__TASK REQUIREMENTS__.
The records below hold a stretch from the line with "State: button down" through the line with "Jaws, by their"; return exactly those lines, ends included, and nothing more.

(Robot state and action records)
"""

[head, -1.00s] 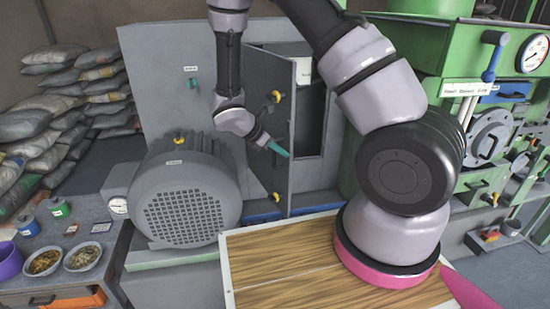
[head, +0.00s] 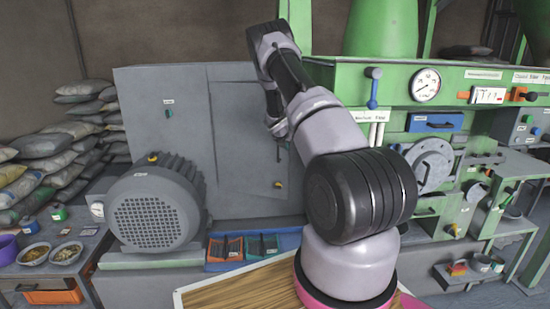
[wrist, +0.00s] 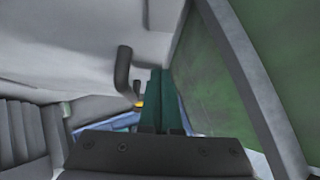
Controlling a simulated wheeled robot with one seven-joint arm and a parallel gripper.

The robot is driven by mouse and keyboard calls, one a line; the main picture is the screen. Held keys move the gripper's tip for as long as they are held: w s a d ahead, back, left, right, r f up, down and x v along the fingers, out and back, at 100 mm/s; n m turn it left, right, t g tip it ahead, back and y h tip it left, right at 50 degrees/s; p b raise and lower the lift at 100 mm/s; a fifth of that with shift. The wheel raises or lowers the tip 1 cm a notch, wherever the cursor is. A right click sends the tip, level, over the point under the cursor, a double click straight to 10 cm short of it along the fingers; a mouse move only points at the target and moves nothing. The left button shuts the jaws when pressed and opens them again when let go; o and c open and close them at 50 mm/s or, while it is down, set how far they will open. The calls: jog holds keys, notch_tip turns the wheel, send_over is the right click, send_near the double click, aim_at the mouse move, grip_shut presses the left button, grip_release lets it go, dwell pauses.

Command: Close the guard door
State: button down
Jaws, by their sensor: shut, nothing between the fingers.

"""
"""

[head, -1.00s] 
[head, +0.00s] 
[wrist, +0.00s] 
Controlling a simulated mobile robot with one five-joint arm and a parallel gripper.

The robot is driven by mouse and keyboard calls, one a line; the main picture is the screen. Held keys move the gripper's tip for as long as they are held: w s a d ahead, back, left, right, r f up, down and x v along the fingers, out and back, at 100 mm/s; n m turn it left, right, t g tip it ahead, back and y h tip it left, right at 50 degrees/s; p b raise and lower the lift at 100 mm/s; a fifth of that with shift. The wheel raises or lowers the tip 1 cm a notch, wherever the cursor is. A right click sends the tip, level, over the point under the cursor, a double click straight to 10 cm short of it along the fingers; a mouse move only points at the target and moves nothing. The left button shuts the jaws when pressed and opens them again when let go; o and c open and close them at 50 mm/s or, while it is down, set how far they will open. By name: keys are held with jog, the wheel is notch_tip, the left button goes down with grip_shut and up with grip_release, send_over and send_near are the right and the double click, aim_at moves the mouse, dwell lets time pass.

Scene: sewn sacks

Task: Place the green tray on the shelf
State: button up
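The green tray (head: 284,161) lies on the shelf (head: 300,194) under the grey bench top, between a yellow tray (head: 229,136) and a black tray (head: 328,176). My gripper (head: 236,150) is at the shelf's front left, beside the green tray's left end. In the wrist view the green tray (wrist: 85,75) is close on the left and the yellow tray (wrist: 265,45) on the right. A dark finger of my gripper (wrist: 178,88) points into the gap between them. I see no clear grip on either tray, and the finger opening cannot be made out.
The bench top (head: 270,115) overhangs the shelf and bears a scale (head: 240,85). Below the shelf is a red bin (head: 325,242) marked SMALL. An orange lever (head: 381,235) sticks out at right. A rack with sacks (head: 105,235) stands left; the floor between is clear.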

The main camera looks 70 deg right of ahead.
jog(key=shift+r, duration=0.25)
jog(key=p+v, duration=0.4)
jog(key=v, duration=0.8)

"""

__FULL OUTPUT__.
State: button down
Jaws, by their sensor: shut, nothing between the fingers.

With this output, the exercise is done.